By: Gail Obenreder
Sculptor Kevin Bielicki makes works – often monumental, large-scale ones – that exist on the wall. But they often cascade off the flat plane and into the space of the viewer. And as they do, the sculptor creates waves of movement, an exploration of the intersection between painting and sculpture. As well, his work that features ribbon-like forms utilizes their repetition to express both movement and the passage of time through space.
Bielicki creates often in wood, citing the importance of both the natural world and abstract impressionism in his exploration of form and space. His indoor works often spill and spiral off the wall to define large swaths of territory. And unlike many sculpture, their modular nature allows them to be re-installed in different configurations that are able to respond to and inform each new space.
The artist also works with vines, roots and other natural forms, juxtaposing them with hard-scape materials to explore the contrasts. In addition to his fascination with “the vast scale of nature and the universe” apparent in both indoor and outdoor works, Bielicki is also surprisingly influenced by the small, delicate and intimate forms of bonsai. This Japanese practice – the creation of flora in miniature – explores and seeks to refine the essence of the plant world, and Bielicki’s experience with the delicacy of this art form directly impacts his larger works.
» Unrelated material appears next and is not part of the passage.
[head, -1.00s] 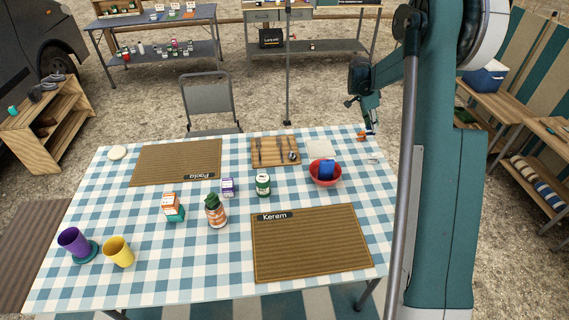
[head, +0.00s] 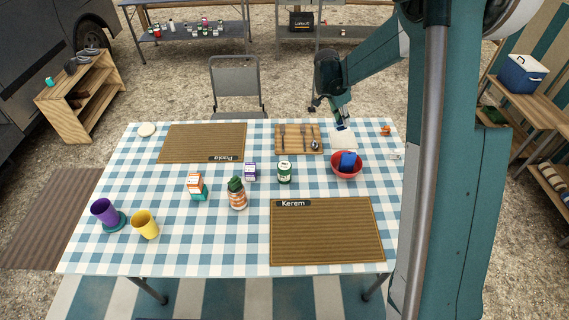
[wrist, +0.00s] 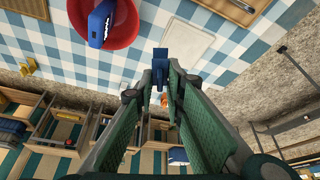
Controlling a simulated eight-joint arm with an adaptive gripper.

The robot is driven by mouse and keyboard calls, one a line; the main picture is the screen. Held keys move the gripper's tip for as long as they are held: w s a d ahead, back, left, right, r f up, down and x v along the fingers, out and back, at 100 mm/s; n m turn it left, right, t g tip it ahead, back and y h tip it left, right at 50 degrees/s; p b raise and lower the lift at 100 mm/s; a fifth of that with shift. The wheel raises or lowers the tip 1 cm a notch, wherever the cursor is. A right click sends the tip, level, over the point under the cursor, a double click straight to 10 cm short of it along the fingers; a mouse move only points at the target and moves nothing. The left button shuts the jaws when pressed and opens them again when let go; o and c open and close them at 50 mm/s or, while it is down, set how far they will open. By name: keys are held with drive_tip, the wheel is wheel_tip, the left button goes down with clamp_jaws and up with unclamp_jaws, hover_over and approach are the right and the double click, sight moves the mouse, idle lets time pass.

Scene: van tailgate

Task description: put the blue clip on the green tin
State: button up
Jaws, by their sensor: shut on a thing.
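My gripper (head: 341,124) is at the far right part of the table, over the white napkin. It is shut on the blue clip (wrist: 160,57), which sticks out past the fingertips in the wrist view. The clip shows only as a small blue spot in the head view. The green tin (head: 284,175), green with a pale label, stands upright near the middle of the table. It is nearer the camera than my gripper and to its left, well apart from it. The tin is not seen in the wrist view.
A red bowl (head: 347,171) with a blue object (head: 348,160) in it stands right of the tin. A purple box (head: 250,171) and a bottle (head: 237,196) stand to its left. A cutlery board (head: 299,139) lies behind it. An orange item (head: 385,130) lies at the far right.

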Now living in Newark (where he grew up), Bielicki received his MFA from the Herron School of Art and Design at Indiana University. His studies included attending Wilmington’s Delaware College of Art and Design, and he received both a BFA and an MAH from the University of Delaware. Throughout ten years of professional artistic practice, the artist has had three solo exhibitions and been featured in over 30 group shows nationally, included in showings at the Delaware Art Museum’s Centennial Juried Exhibition and London’s Brick Lane Gallery Annex. His commissioned work is on view in Delaware and Indiana, and he has participated in a dozen curatorial or collaborative projects.
With his DDOA Fellowship award, Bielicki plans to expand his current practice by investing color into larger format works. Also a painter inspired by geology and plate tectonics, the artist plans to create a series of paintings inspired by his sculptural installations.